The Rendezvous
Before there were blogs, I spent a quarter studying sustainable development in southern India. I maintained an email distribution list of friends who wanted updates on my travels. Many nights involved entertainments of the herbal or alcoholic kind; there were roof-top full-moon parties and midnight swims in the ocean (the garbage floating there was harder to see in the moonlight); some evenings were spent on planting plans and composting toilet design. But occasionally, I sat down at a computer and wrote about my adventures. This is one of those stories:
Everyone says it is much easier to meet people in India. I don’t know whether it is India, or just the openness that one adopts when traveling, but I have certainly been meeting people lately.
Dinner at the Rendezvous
On Friday night, Sean, Laura, Walter and I skipped the scheduled tea party and took an auto rickshaw to Pondicherry. We went to dinner at Rendezvous, the most chichi restaurant in town. We ate grilled prawns and drank vodka martinis while dissecting our experience of India so far.
At the table next to us a man sat as if frozen, staring at a picture in front of him.
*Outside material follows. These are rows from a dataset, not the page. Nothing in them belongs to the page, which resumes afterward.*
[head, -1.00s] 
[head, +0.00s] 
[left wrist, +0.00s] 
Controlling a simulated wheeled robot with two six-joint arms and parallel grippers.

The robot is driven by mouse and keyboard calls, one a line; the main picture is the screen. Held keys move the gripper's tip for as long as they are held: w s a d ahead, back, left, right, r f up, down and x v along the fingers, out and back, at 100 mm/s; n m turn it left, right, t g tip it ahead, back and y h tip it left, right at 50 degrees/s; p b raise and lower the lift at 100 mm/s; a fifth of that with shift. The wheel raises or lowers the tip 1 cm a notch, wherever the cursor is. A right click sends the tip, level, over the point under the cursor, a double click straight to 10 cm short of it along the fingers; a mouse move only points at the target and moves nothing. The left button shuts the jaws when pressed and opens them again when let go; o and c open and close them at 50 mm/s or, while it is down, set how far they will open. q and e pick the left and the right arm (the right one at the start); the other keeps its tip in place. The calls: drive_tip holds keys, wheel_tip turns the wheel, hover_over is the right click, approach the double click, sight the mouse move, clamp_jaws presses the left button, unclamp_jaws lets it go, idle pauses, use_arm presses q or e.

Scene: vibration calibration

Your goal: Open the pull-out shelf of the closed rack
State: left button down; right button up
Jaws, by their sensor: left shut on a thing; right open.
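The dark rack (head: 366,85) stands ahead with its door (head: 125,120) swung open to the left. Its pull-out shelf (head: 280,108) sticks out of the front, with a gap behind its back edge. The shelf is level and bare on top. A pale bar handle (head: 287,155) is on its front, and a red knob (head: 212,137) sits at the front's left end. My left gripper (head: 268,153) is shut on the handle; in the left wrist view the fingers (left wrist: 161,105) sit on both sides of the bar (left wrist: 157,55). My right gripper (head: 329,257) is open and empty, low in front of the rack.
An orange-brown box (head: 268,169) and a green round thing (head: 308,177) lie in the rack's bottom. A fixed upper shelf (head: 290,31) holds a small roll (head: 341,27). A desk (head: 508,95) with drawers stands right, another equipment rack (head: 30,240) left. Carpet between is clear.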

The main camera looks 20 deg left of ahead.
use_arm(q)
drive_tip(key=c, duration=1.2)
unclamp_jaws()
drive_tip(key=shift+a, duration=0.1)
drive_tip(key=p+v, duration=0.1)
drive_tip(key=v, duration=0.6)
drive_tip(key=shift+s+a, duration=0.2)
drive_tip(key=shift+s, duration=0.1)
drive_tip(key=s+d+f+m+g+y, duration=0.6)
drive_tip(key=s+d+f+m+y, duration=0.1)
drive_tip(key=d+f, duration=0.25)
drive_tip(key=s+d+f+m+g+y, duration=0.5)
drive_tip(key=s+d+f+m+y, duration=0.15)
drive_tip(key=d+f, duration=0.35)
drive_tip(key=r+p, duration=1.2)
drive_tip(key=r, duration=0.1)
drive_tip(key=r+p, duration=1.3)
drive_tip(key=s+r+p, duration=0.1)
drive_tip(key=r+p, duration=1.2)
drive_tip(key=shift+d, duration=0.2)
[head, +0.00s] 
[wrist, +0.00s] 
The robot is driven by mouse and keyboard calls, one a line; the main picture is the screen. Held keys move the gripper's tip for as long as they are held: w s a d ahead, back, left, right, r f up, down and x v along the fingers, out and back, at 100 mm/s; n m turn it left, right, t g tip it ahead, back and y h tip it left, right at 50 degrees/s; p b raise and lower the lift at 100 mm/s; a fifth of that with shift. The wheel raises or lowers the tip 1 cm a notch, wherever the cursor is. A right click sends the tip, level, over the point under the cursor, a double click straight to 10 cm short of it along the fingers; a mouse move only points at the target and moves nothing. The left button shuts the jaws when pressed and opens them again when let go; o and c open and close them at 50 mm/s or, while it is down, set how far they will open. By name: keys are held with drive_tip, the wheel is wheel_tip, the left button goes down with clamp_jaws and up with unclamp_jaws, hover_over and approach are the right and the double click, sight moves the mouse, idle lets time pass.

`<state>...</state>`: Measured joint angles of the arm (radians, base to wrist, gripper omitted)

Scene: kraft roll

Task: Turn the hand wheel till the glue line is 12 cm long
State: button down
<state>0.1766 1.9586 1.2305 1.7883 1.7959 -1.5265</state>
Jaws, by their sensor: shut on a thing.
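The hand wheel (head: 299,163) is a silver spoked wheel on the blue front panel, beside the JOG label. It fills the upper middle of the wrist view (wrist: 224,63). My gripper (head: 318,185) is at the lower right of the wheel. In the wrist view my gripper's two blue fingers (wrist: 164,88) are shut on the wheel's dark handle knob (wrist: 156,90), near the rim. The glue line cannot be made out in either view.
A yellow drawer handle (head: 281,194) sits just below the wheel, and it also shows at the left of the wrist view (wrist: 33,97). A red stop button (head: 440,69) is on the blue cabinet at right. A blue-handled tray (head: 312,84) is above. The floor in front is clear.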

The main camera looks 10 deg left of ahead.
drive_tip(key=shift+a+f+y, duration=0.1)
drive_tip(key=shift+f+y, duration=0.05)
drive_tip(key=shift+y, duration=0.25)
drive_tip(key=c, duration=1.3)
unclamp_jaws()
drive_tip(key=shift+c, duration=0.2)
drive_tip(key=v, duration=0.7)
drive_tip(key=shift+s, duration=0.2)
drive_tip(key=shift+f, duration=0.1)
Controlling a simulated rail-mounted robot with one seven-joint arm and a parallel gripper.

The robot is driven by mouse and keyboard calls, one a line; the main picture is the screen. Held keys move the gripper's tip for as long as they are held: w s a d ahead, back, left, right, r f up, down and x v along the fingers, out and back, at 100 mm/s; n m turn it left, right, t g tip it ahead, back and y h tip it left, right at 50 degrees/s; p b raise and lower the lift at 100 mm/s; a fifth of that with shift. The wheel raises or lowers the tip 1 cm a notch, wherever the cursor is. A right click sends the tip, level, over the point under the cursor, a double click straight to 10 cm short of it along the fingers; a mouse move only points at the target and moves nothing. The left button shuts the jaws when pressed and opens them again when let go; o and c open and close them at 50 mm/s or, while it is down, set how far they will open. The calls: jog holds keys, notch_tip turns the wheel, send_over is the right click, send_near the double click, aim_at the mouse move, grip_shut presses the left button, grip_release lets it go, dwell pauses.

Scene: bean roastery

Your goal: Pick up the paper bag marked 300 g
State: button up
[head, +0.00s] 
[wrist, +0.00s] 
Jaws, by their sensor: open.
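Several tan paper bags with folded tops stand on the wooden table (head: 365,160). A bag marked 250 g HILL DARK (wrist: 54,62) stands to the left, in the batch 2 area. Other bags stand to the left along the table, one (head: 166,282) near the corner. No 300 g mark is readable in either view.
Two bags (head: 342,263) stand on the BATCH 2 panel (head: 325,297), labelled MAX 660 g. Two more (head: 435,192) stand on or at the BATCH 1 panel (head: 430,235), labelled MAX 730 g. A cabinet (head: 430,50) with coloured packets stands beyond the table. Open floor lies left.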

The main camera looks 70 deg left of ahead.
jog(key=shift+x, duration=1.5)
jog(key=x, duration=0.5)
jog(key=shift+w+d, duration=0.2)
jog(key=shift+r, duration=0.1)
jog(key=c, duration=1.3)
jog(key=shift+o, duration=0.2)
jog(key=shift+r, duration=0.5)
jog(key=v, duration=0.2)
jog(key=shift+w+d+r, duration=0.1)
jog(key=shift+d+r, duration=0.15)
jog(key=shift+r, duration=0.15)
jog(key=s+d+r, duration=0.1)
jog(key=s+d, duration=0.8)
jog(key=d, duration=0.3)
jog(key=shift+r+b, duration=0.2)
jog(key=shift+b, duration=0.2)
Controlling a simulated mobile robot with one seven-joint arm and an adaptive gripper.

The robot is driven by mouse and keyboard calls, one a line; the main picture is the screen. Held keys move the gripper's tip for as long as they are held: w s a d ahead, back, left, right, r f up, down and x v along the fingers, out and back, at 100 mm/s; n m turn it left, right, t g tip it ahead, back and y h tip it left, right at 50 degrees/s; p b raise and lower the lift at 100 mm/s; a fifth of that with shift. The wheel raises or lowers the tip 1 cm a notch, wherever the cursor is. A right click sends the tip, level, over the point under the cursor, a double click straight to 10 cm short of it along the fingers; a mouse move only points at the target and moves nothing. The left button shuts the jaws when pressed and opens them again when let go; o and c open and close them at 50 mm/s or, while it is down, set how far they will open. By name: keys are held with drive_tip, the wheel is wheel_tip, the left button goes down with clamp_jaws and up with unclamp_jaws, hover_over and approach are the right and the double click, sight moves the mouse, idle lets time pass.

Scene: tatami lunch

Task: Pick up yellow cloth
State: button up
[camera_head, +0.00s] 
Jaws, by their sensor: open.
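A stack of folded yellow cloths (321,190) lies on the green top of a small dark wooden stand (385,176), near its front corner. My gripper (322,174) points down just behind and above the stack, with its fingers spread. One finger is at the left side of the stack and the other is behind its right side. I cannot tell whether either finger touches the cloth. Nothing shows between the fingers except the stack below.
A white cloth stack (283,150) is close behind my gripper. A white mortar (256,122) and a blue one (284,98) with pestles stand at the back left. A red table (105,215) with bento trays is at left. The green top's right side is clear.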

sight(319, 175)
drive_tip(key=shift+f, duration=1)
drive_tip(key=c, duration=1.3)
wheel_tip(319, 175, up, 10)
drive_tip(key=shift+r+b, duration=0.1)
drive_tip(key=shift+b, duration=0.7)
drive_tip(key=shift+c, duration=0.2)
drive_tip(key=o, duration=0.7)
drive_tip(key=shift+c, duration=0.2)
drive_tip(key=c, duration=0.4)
Two books were stacked at the corner of his table. After a while, the stony man came to life. He turned to face us. He looked every bit the wild man. Long blond hair, bushy beard and arresting blue eyes, he wore a green fleece sweatshirt with a lungi and rubber flip flops.
Meeting at the Rendezvous
“Did I hear you guys say you are from Washington?”
His name was Ananda. His mother owns a horse ranch in Bellingham, and he graduated in 1988 from the same Arizona high school my husband attended. He was raised Catholic, but has always practiced yoga.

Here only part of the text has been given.